Mr. McNamar said he has been taking the summer easy, talking to headhunters only twice. One prospect is a fellowship from an East Coast university, which he might use to write a book about his BNE experiences.

During his 10 months at Bank of New England, he gave up running to make Mr. Fish's morning meetings. It has "been hell getting it back," said Mr. McNamar, who's now doing roadwork in preparation for a September marathon in Victoria, British Columbia.

William Moeller

In retrospect, William Moeller went from the frying pan into the fire when he left troubled Southeast Banking Corp. of Miami to run BNE's Connecticut Bank and Trust.

In a recent interview, he said he did not foresee that Southeast would become mired in such serious troubles when he made the switch in July 1990. At the Miami company, he served as executive vice president. His responsibilities included commercial real estate, where problems began long before his reign and would prove to be disastrous after he fled.

Mr. Moeller, who is 48 and started his career as a commercial lender at Citicorp, is maintaining an office in Hartford, Conn. He has not yet found a job but plans to stay in the banking industry.

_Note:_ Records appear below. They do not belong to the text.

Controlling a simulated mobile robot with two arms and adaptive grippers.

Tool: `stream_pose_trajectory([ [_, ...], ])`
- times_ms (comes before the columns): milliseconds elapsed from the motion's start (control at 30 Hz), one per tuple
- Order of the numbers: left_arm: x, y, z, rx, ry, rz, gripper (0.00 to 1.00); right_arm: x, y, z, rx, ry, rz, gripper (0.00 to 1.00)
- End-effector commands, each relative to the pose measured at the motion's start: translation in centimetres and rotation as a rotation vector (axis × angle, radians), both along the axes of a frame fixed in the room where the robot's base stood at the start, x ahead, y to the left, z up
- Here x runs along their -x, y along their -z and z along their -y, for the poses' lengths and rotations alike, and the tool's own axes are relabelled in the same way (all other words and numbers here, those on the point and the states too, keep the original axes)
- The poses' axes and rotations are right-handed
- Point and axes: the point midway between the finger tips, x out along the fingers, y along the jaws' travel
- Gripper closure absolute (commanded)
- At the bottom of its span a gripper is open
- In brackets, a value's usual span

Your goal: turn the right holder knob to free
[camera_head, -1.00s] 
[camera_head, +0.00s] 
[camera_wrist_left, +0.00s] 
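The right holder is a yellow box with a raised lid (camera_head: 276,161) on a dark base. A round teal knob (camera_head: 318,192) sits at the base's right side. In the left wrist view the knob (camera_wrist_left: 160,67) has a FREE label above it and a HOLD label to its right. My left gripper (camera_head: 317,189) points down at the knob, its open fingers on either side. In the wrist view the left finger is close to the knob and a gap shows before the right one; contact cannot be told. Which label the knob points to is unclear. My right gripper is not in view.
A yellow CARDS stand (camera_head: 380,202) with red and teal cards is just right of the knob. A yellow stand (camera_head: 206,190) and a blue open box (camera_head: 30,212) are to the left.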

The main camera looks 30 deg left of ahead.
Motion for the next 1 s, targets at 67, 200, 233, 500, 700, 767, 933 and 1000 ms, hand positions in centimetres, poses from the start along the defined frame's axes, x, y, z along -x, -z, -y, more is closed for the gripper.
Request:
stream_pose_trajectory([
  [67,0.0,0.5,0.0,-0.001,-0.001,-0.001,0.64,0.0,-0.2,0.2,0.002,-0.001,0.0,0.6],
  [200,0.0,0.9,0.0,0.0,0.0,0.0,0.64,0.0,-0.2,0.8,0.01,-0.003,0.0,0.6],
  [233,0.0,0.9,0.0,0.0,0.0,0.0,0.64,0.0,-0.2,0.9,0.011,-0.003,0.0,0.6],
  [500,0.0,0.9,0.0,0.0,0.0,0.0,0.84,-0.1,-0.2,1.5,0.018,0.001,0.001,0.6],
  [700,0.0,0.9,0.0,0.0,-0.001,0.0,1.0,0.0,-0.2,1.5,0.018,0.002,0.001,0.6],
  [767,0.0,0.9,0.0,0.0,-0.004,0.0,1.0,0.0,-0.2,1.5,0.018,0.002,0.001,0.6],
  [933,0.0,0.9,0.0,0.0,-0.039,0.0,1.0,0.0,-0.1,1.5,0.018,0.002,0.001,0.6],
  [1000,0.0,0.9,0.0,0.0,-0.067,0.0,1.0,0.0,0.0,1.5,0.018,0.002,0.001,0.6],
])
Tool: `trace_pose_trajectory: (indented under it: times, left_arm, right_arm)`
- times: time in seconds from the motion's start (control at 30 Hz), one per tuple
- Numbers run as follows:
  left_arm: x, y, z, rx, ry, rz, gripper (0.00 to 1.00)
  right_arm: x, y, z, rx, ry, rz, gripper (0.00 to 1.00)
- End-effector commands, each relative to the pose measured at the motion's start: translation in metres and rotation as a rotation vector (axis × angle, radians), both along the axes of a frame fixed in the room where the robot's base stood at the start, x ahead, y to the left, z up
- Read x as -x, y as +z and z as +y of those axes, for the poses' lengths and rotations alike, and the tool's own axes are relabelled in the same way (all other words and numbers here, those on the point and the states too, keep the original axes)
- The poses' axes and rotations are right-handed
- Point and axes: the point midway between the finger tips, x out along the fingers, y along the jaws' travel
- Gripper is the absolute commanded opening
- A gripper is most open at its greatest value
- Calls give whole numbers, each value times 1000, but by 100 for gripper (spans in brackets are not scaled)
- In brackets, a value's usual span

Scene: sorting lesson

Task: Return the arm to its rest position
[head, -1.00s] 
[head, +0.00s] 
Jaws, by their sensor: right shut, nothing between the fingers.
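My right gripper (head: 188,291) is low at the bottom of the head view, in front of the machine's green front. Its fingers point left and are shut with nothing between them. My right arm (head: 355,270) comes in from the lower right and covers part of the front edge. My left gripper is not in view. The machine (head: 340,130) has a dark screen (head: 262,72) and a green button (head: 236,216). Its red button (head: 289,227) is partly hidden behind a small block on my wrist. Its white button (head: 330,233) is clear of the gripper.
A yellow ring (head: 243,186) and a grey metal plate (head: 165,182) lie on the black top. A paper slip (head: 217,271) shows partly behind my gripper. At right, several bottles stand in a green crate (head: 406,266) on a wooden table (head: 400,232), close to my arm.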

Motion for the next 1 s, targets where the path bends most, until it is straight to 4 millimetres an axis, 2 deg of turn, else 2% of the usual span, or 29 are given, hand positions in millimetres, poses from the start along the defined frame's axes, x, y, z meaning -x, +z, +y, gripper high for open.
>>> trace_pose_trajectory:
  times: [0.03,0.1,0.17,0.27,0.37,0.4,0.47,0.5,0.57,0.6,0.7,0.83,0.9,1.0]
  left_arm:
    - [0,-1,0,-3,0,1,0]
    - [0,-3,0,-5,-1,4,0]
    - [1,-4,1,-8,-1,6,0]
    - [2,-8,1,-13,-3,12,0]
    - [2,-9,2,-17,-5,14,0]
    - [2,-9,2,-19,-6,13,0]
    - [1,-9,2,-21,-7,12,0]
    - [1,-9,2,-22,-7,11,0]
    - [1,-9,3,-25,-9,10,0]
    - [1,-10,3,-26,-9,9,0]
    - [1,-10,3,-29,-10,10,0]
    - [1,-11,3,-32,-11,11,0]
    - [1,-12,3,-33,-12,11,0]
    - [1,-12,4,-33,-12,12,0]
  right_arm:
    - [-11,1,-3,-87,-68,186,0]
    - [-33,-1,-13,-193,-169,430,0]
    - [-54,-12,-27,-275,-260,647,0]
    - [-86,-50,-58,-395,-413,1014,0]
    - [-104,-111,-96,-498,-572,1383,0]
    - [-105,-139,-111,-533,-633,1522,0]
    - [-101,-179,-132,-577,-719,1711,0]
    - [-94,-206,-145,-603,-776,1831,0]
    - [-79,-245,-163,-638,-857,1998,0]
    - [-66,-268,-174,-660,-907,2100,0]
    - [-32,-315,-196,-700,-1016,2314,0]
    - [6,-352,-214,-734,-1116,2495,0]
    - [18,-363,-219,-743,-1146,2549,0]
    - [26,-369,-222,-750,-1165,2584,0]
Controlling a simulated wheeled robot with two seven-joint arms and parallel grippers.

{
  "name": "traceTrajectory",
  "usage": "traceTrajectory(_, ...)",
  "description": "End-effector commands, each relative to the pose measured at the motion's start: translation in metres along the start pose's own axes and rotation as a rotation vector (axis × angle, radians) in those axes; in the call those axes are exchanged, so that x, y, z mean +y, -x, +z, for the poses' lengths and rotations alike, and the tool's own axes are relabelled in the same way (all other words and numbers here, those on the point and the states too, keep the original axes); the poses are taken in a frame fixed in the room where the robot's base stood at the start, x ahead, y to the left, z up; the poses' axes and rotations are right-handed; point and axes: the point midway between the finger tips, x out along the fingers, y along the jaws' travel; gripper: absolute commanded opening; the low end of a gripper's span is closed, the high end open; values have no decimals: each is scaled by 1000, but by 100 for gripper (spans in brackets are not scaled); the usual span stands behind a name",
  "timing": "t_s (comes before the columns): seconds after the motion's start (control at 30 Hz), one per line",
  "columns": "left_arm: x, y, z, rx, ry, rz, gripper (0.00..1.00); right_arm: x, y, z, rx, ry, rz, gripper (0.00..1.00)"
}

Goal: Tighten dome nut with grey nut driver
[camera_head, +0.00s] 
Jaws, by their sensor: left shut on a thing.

There's an echo of the past in his short reign at the Connecticut bank.

His grandfather, Frank Carl Moeller, stepped in as president of First National Bank of Fort Dodge, Iowa, when President Franklin Delano Roosevelt declared a bank holiday on March 6, 1933. The elder Moeller stayed at the bank for 50 years.

The grandson, who had only a one-year run in his mission, carries his grandfather's gold watch.